Stricter identification requirements for scrap metal traders could be trialled across the north-east in a bid to tackle the national problem of metal theft.
The British Metals Recycling Association (BMRA) is in the early stages of working with its members in the region on a proposed three to six month trial as part of its role in the Association of Police Chief Officers’ Metal Theft Working Group.
Currently, under the Scrap Metal Dealers Act 1964, traders must record a customer’s full name, address including the door number, type of material bought, price of the material and the customer’s vehicle registration.
A trader in the region told MRW that the BMRA has put forward proposals for scrap traders to ask to see a customer’s driving licence or utility bill in addition to the standard information required.
BMRA director general Ian Hetherington did not specify what proposals were being discussed, highlighting that plans are in their early stages.
He said: “The proposed trial includes more stringent identification processes and will assess how effective they could be in tackling metal theft.
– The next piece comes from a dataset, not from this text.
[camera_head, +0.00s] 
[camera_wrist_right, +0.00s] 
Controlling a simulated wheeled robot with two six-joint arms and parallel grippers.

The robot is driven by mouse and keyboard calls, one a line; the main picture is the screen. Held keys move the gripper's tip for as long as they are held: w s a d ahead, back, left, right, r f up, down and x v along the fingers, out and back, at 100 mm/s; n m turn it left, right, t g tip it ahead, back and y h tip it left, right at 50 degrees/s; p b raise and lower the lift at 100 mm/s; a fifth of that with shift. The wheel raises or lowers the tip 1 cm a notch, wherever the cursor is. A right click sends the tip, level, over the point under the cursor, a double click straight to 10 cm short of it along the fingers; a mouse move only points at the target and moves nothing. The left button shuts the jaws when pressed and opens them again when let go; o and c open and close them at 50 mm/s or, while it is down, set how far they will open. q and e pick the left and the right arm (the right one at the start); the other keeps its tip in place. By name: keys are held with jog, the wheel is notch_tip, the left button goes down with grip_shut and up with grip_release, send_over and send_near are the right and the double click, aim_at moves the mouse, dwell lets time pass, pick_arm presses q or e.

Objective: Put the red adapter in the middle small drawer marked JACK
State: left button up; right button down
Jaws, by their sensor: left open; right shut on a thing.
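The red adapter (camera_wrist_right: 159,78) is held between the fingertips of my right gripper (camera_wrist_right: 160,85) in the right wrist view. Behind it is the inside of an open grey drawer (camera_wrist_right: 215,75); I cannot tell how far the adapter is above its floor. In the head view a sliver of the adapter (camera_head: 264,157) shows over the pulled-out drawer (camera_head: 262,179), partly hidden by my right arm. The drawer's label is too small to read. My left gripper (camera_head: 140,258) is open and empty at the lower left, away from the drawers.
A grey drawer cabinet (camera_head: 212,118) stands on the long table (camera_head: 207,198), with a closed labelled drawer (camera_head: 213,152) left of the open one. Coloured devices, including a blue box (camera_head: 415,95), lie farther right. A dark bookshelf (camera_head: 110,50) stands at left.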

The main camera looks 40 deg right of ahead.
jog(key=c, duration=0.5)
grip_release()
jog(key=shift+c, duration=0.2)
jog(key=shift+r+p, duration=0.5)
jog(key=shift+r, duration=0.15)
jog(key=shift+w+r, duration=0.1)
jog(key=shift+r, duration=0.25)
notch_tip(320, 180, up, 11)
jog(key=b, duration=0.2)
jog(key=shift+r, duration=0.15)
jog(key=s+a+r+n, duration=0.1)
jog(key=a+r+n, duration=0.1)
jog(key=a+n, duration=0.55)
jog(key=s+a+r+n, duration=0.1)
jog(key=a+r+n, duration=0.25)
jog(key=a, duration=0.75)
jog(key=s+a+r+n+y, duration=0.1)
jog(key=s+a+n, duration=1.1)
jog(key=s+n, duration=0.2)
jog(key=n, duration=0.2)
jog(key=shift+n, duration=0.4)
We are in very early stages of the project and continue to work with our members and the police to agree an appropriate course of action.”
According to the source, a meeting of BMRA members situated in the north-east will take place on 27 September.
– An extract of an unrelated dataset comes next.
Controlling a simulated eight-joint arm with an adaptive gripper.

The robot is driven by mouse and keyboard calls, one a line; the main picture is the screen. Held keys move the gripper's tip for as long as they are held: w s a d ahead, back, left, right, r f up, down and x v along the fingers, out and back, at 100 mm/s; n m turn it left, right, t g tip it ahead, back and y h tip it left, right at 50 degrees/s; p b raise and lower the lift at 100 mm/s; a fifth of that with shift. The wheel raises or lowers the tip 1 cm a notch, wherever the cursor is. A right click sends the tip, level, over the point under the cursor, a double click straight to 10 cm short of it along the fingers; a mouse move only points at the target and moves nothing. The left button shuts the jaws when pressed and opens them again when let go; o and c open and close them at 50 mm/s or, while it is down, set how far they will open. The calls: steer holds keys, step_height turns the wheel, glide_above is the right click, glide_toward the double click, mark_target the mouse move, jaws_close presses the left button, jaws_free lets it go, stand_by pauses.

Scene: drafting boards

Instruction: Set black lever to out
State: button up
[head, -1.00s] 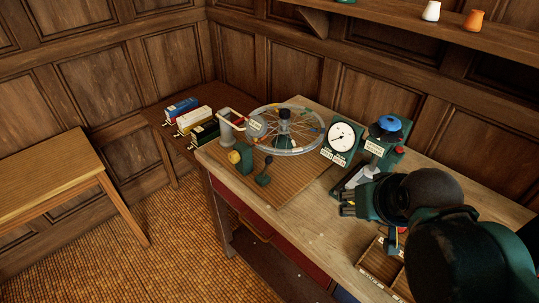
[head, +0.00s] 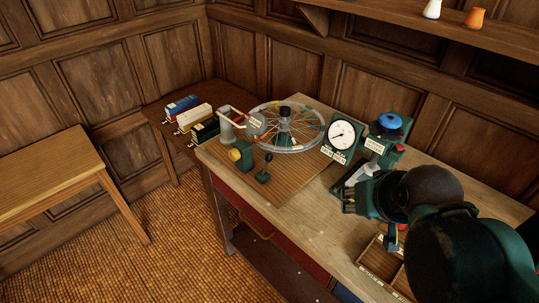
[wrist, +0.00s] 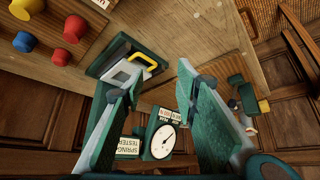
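A small lever with a black knob (head: 268,157) rises from a dark green base (head: 263,177) near the front of the wooden board. It stands close to upright; I cannot read any out marking beside it. My gripper (head: 348,196) is to the right of the lever, well apart from it, above the bench by the spring tester. In the wrist view my gripper (wrist: 160,72) has its two green-padded fingers spread, with nothing held. A yellow handle (wrist: 141,62) shows beyond the gap between them. I cannot clearly make out the black lever in the wrist view.
A yellow knob on a green block (head: 246,155) stands just left of the lever, a spoked wheel (head: 300,140) behind it. A dial gauge (head: 342,136) and a blue-topped tester (head: 389,121) stand to the right. The bench front (head: 300,225) is clear.

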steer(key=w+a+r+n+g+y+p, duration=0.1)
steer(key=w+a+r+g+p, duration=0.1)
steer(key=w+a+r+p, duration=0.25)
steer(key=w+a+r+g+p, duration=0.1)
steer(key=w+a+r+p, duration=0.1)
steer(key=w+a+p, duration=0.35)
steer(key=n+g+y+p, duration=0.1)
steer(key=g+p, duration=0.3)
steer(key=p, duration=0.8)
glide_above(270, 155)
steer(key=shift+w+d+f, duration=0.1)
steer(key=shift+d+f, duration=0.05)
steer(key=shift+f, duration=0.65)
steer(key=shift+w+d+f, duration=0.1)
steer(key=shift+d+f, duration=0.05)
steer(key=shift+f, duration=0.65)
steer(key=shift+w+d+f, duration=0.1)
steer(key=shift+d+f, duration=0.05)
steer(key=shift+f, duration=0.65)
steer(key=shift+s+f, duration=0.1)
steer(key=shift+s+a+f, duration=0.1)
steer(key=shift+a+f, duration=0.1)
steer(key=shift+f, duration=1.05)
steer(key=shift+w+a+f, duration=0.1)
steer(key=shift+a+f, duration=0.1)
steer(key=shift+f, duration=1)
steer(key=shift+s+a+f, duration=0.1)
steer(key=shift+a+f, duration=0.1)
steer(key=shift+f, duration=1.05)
“Plans have been suggested and not firmed up yet, so the meeting will be an open discussion,” the source said. He added that other suggestions to enforce stricter identification methods included taking finger prints.
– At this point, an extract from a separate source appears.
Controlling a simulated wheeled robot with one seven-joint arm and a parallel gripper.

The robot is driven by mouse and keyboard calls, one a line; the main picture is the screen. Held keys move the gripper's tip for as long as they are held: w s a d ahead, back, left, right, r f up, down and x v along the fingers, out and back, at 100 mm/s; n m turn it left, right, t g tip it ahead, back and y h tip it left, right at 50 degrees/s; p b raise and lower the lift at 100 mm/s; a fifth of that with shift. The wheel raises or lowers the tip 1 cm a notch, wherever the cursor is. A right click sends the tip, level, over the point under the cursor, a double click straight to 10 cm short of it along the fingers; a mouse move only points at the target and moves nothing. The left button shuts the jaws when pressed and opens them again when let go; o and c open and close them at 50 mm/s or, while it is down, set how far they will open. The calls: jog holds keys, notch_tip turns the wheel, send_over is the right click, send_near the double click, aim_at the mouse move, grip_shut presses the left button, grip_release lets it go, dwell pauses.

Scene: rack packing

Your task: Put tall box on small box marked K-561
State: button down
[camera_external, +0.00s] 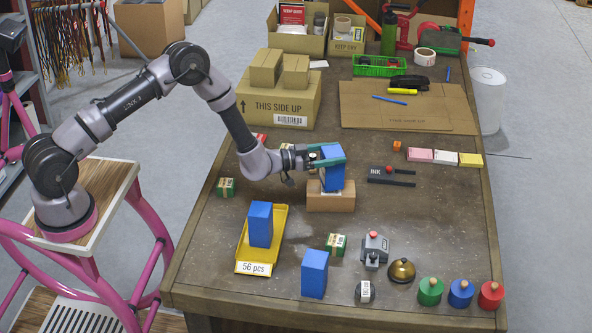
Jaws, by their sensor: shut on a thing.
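My gripper (327,157), with teal fingers, is shut on a tall blue box (334,178) near the table's middle. The box is upright, directly over a small brown cardboard box (331,202). Its lower end meets the cardboard box's top in the picture; I cannot tell whether it rests there or hovers just above. No K-561 mark is readable. A second tall blue box (260,225) stands in a yellow tray (243,255) with a "56 pcs" label. A third (314,273) stands on the table near the front edge.
Small green-and-tan boxes (226,187) (336,245) lie on the table (420,240). A grey device (375,249), a brass bell (401,270) and coloured knobbed cylinders (461,293) stand at the front right. A large carton (277,100) and flat cardboard (405,108) lie behind.

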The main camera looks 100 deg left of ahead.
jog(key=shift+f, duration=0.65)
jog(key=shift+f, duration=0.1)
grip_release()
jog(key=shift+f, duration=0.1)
“I don’t know if asking customers for their driving licence or a utility bill will work because who carries them around with them?” he added.
“The thing is that those scrap traders who are not members of the BMRA do not have to ask for this extra information, so if a customer comes into my yard and they don’t have the additional identification I cannot buy that material and instead have to turn them away. The customer can then just sell the metal to a non-member.”